In testimony before the Legislature's Judiciary Committee, Heather Mackey Godin, 27, and her father, Tewksbury Police Chief John Mackey, said changes to the law would be unlikely to help Godin in her quest to hold the Roman Catholic Diocese of Worcester responsible for the abuse she suffered at the hands of former priest Robert Kelley at St. Cecilia's Church in Leominster.

Lifting the statute of limitations and a $20,000 cap on damages for charitable organizations would help others who hope to confront their "enablers" in civil court, they said.

"Although adoption of this legislation would most likely not help my crusade against the Worcester diocese, I hope you will support it for all the other victims who have been subjected to the evils that lurk within the Catholic Church," said Godin, who last week saw Kelley sentenced to five to seven years in state prison for raping her and an Ashburnham woman when they were children. Both have spoken publicly about the abuse.

It was the second trip to the State House this week for Godin and her father to lobby for passage of the bills. Mackey pledged to spend his retirement -- he will leave the force in three months -- working to hold the church accountable for his daughter's rape.

"Reject the massive lobbying efforts of the Catholic Church. They do not deserve your support or your loyalty," Mackey urged committee members.

"The voices of young abused children of the past cry for your help, and they deserve no less," he told lawmakers.

The Legislature is considering several bills pertaining to civil sexual-abuse lawsuits. In addition to eliminating the statute of limitations and the $20,000 charitable-immunity limit, another bill would authorize parents to sue for damages when their children are abused.

Also testifying at Thursday's hearing was Gary Bergeron, 41, of Lowell, who sued the Archdiocese of Boston over his alleged abuse by the late Rev. Joseph E. Birmingham in the 1970s. Several lawyers who represent abuse victims and a half dozen lawmakers also testified in favor of the bills.

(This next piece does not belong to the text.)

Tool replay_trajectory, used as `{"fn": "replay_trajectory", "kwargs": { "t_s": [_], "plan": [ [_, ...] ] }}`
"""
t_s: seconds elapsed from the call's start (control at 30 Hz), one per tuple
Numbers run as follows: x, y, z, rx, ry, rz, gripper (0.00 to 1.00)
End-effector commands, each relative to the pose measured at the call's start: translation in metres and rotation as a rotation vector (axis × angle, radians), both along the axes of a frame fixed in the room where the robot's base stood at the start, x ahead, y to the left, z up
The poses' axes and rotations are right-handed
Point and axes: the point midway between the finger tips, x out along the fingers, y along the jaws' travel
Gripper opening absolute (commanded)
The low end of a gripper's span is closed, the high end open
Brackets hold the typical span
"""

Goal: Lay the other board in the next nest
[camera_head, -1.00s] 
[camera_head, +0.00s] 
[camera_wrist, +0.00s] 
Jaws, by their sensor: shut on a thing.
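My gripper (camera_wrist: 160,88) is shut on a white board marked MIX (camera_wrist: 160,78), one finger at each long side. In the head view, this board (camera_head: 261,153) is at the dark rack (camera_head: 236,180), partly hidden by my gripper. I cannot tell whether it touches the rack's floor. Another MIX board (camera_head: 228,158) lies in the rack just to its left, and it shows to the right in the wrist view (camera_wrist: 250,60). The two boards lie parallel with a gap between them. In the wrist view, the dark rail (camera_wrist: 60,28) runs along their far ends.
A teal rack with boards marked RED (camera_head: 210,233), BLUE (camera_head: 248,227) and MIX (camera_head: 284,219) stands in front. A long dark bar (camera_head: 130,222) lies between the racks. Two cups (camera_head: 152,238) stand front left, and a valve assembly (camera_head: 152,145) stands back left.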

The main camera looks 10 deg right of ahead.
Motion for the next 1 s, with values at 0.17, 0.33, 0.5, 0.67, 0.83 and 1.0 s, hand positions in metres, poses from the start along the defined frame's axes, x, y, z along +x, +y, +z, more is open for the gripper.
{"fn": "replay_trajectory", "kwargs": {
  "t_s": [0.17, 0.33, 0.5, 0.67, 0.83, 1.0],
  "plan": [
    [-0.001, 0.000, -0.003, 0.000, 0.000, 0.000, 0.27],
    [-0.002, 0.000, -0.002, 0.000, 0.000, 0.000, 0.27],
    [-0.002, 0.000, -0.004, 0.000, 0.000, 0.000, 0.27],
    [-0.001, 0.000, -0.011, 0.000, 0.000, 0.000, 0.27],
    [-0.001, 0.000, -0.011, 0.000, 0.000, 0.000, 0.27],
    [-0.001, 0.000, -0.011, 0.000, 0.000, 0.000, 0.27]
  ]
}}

The Mackeys first brought action against the Worcester diocese more than a decade ago, Mackey said, when his daughter was a teenager. But the family backed off because Godin was psychologically fragile and unprepared for a trial, he said.

When Godin brought a second suit, she confronted the statute of limitations and notice from the diocese that it would sue for triple its legal costs if she were unsuccessful in overriding it.

Godin said she was forced to withdraw.

"If it were not for the statute-of-limitations issue, we would have proceeded to trial. I am confident that the diocese would have been held accountable for their actions in a court of law," Mackey said.

Bergeron, one of several dozen plaintiffs in a civil suit against the Boston archdiocese who allege they were abused by Birmingham, has not been forced to confront the civil statute of limitations in his action against the church. In a global settlement reached with more than 500 plaintiffs, the Archdiocese of Boston agreed to waive the statute of limitations and the charitable-immunity limit. An arbitrator will determine the amount of settlement each plaintiff will receive.

Bergeron said the groundbreaking settlement reached with victims now will have little impact on someone who is abused five years from now, and for that reason the statute of limitations should be eliminated.

"Judge Sweeney said the doors of the court are open for people, but when you're dealing with the statute of limitations and charitable immunity the doors are most certainly not open," said Bergeron, referring to presiding Judge Constance Sweeney, who is overseeing the cases involving the Boston archdiocese.

The committee took no action Thursday, and it is unclear what the fate of the legislation will be. Neither of the chairmen -- Rep. Eugene O'Flaherty, a Chelsea Democrat, and Sen. Robert Creedon, a Brockton Democrat -- has returned phone calls seeking comment on the legislation.